▶ EXERCISE OBJECTIVE: Locate the line bearing "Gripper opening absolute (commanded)" in the material below, then reproduce it and each following line up to and including the line bearing "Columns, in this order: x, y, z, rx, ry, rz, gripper".

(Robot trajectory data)
%%
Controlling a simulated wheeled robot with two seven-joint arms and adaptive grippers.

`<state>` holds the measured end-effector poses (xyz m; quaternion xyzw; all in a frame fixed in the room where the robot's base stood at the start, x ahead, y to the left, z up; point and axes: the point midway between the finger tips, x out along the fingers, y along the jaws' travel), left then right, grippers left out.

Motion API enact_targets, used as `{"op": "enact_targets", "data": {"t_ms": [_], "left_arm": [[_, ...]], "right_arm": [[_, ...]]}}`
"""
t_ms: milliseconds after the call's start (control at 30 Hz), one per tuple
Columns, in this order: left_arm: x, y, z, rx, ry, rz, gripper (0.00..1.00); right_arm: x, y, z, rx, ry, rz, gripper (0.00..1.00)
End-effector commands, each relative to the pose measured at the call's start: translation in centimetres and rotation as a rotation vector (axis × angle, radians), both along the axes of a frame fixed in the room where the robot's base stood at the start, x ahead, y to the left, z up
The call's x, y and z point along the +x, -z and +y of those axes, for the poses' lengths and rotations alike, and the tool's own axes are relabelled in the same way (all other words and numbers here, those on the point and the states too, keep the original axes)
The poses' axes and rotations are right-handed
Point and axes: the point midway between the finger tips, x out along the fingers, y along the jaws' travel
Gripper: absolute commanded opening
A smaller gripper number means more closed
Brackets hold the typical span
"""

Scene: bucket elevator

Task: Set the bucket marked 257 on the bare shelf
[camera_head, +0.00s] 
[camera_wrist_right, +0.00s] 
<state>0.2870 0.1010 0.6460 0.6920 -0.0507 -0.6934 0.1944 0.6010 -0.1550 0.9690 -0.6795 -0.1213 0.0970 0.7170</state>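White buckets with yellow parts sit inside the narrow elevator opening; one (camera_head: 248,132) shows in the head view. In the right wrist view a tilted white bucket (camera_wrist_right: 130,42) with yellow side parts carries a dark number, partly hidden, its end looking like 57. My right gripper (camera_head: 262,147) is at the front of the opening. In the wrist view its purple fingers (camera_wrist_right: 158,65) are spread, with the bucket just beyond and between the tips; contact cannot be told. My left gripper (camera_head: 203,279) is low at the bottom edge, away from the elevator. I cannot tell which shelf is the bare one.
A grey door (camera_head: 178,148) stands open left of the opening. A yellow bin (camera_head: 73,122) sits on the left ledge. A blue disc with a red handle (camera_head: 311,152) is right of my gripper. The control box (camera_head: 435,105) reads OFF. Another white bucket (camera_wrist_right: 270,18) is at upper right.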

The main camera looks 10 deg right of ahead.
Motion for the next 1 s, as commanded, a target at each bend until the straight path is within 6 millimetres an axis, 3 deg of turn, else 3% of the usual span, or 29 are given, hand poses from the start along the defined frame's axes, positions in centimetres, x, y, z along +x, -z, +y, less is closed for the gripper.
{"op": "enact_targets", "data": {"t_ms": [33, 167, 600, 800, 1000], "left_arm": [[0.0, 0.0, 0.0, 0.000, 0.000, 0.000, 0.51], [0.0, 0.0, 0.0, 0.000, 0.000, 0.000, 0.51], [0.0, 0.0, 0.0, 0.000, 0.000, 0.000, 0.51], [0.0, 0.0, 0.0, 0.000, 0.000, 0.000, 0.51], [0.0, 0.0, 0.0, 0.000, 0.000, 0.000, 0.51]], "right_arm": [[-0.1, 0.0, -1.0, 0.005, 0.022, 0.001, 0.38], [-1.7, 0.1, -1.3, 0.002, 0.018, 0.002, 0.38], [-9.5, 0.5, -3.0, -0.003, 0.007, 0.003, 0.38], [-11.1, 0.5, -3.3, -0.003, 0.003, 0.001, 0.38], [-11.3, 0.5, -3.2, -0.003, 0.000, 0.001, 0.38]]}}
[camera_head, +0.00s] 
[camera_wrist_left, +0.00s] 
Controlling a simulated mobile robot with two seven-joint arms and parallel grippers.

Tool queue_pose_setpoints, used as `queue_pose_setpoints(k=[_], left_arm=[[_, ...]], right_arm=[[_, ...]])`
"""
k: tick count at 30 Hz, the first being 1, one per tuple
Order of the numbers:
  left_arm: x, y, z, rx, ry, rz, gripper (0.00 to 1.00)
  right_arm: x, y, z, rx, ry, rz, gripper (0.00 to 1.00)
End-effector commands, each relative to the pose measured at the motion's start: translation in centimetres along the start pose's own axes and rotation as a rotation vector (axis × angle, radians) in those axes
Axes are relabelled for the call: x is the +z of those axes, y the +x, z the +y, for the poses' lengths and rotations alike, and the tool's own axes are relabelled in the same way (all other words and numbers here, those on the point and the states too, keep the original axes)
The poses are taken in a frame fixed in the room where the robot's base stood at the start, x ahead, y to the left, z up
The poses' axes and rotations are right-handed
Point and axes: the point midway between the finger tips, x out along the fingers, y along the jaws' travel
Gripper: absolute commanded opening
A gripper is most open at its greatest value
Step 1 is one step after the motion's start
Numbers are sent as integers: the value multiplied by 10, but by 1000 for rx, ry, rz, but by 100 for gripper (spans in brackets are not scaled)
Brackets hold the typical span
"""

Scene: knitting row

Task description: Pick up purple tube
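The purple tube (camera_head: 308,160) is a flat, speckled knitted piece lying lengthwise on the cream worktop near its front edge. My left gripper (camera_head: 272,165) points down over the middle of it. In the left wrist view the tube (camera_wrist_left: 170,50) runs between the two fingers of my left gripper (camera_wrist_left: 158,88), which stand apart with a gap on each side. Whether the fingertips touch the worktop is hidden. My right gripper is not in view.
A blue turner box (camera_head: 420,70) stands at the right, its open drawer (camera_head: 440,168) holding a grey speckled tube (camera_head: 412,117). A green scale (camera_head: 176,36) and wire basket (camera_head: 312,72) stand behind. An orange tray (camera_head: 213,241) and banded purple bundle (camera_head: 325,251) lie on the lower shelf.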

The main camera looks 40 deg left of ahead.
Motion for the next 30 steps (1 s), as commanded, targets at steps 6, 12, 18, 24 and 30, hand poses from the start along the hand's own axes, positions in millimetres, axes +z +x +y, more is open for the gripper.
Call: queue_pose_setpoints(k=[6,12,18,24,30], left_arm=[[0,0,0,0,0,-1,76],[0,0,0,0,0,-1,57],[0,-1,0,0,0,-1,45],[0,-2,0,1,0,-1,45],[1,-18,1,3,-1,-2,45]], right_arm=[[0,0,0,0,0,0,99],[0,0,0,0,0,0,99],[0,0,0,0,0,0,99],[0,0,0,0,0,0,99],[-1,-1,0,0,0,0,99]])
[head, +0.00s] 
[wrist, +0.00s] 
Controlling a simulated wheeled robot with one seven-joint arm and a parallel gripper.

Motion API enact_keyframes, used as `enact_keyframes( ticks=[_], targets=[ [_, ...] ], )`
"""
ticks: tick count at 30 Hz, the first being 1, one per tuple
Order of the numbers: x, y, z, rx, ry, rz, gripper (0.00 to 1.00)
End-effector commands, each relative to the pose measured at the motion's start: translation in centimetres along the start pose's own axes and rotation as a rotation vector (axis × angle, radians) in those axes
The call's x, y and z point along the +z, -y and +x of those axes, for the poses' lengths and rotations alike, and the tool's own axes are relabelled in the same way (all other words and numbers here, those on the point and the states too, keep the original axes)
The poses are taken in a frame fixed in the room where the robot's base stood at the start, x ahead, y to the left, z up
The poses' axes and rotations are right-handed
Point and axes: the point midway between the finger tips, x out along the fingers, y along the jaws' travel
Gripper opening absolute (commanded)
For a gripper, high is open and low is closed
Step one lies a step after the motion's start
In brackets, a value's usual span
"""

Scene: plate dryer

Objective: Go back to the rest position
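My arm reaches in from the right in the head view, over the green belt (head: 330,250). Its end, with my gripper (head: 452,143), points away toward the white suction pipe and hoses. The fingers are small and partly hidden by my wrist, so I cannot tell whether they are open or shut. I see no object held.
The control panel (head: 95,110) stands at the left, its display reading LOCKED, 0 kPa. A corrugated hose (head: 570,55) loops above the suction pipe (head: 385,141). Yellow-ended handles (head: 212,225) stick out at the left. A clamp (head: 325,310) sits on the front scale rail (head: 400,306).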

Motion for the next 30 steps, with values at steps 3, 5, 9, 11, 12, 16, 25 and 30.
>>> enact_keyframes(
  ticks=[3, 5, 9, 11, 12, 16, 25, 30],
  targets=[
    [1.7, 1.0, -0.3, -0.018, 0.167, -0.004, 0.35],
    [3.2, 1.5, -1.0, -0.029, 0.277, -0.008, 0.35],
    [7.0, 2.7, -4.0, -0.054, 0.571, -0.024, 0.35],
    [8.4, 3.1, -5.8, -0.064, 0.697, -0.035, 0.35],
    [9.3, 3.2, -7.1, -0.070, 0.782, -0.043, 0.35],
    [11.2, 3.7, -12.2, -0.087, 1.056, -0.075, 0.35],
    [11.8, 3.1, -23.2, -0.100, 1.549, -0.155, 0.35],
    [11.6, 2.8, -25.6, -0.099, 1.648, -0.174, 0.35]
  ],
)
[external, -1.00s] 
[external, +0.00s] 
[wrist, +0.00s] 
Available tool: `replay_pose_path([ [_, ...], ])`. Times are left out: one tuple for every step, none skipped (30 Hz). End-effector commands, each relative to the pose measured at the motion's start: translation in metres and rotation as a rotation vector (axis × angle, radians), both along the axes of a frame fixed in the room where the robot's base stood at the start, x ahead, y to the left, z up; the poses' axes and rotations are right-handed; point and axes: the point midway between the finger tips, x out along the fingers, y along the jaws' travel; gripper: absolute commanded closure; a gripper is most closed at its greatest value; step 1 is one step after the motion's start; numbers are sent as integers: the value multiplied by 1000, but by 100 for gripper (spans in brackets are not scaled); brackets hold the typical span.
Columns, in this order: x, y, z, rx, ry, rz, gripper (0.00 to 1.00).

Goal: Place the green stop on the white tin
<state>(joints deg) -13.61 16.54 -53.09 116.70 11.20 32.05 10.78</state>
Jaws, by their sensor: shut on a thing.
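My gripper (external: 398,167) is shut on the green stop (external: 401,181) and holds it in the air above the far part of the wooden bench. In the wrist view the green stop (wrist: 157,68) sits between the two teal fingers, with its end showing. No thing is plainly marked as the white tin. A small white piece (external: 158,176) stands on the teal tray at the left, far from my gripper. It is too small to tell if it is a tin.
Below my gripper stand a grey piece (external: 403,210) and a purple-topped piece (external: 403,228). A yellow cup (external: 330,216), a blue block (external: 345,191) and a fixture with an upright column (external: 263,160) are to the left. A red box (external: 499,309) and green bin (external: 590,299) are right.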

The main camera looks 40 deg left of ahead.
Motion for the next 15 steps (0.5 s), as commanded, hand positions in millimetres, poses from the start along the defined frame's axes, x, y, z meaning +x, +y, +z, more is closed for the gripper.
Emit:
%%
▶ WRITTEN RESPONSE:
Gripper opening absolute (commanded)
For a gripper, high is open and low is closed
Step one lies a step after the motion's start
In brackets, a value's usual span
"""

Scene: plate dryer

Objective: Go back to the rest position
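My arm reaches in from the right in the head view, over the green belt (head: 330,250). Its end, with my gripper (head: 452,143), points away toward the white suction pipe and hoses. The fingers are small and partly hidden by my wrist, so I cannot tell whether they are open or shut. I see no object held.
The control panel (head: 95,110) stands at the left, its display reading LOCKED, 0 kPa. A corrugated hose (head: 570,55) loops above the suction pipe (head: 385,141). Yellow-ended handles (head: 212,225) stick out at the left. A clamp (head: 325,310) sits on the front scale rail (head: 400,306).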

Motion for the next 30 steps, with values at steps 3, 5, 9, 11, 12, 16, 25 and 30.
>>> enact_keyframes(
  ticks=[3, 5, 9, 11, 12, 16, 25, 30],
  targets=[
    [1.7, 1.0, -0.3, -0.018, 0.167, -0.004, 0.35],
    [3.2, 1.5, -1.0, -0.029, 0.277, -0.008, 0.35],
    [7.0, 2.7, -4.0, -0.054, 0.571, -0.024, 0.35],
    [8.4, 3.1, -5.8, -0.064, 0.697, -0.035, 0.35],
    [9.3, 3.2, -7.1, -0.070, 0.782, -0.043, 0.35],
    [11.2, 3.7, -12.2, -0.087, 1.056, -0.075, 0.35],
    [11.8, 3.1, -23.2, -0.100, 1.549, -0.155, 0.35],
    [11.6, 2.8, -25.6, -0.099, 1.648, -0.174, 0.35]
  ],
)
[external, -1.00s] 
[external, +0.00s] 
[wrist, +0.00s] 
Available tool: `replay_pose_path([ [_, ...], ])`. Times are left out: one tuple for every step, none skipped (30 Hz). End-effector commands, each relative to the pose measured at the motion's start: translation in metres and rotation as a rotation vector (axis × angle, radians), both along the axes of a frame fixed in the room where the robot's base stood at the start, x ahead, y to the left, z up; the poses' axes and rotations are right-handed; point and axes: the point midway between the finger tips, x out along the fingers, y along the jaws' travel; gripper: absolute commanded closure; a gripper is most closed at its greatest value; step 1 is one step after the motion's start; numbers are sent as integers: the value multiplied by 1000, but by 100 for gripper (spans in brackets are not scaled); brackets hold the typical span.
Columns, in this order: x, y, z, rx, ry, rz, gripper (0.00 to 1.00).

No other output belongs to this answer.